Avi Vantage provides out-of-the-box integrations for on-premises or cloud deployments. These integrations with private cloud frameworks, SDN controllers, container orchestration platforms, virtualized environments and public clouds enable turnkey application services and automation.

Avi Vantage Components

The Avi Vantage Platform has three core components – Avi Service Engines, Avi Controller cluster, and the Avi Admin Console:

Service Engine

Avi Service Engines (SEs) handle all data plane operations within Avi Vantage by receiving and executing instructions from the Controller. The SEs perform load balancing and all client- and server-facing network interactions. It collects real-time application telemetry from application traffic flows. High availability is supported.
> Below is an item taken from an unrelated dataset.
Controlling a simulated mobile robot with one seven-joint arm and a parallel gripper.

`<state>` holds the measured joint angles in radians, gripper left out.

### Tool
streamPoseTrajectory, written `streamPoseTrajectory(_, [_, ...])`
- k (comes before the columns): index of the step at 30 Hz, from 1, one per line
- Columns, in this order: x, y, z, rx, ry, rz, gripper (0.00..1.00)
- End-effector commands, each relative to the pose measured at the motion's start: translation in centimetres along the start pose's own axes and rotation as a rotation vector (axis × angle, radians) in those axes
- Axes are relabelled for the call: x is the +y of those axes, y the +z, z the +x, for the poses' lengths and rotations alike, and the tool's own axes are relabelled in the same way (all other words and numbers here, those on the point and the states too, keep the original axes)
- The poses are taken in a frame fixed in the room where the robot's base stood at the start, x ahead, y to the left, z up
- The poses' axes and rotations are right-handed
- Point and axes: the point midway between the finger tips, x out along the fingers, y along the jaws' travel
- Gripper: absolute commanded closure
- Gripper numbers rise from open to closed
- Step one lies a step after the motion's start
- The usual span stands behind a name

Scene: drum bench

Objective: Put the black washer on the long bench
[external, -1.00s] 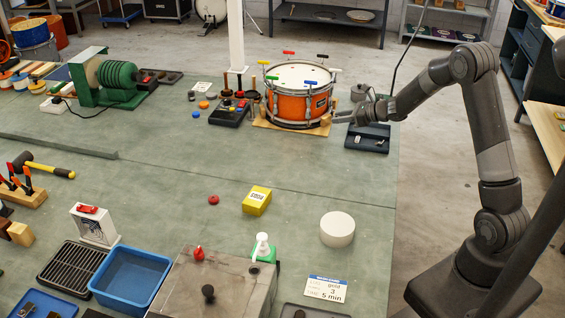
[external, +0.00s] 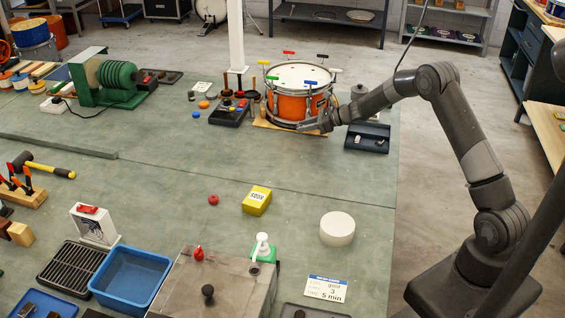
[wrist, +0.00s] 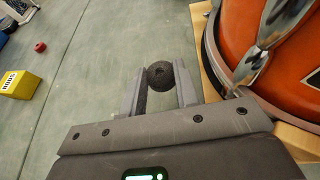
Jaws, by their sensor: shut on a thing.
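The black washer (wrist: 160,75) is a small dark round piece with a hollow in its middle. In the wrist view it sits between the fingertips of my gripper (wrist: 161,82), which is shut on it. In the external view my gripper (external: 308,126) is just in front of the orange drum, and the washer cannot be made out there. The long green-topped bench (external: 180,160) spreads beneath; it also shows in the wrist view (wrist: 95,75). I cannot tell exactly how high the washer is above it.
The orange drum (external: 290,105) on its wooden base is close beside my gripper, on the right in the wrist view. A dark tray (external: 367,137) stands right of it. A yellow box (external: 257,201), red knob (external: 213,199) and white disc (external: 337,229) lie farther forward. Bare bench lies between.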

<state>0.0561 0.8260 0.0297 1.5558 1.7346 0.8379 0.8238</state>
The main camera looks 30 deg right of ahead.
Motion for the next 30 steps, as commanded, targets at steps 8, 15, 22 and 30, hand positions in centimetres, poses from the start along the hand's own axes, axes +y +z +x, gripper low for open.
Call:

In a typical load balancing scenario, a client will communicate with a virtual service, which is an IP address and port hosted in Avi Vantage by an SE. The virtual service internally passes the connection through a number of profiles. For HTTP traffic, the SE may terminate and proxy the client TCP connection, terminate SSL/TLS, and proxy the HTTP request. Once the request has been validated, it will be forwarded internally to a pool, which will choose an available back-end server. A new TCP connection then originates from the SE, using an IP address of the SE on the internal network as the request’s source IP address. Return traffic takes the same path back. The client communicates exclusively with the virtual service IP address, not the back-end server IP.

Architecture

Controller

The Avi Controller is the single point of management and control that serves as the “brain” of the entire Avi Vantage system and for high availability is typically deployed as a three-node cluster. As its name implies, the Controller implements the control plane. A single Avi Vantage deployment is managed from this Controller/cluster (identified by FQDN and/or cluster IP address), regardless of the number of applications being load balanced or the number of SEs required. The Controller’s REST API provides visibility into all applications (virtual services) configured. For a higher degree of automation, in write access mode deployments, Controllers work with the underlying orchestrator to launch new SEs as needed. Be the SEs automatically or manually created (as they would be in read or no access mode deployments), it is the Controller’s duty to place virtual services on SEs to load balance new applications or increase the capacity of running applications.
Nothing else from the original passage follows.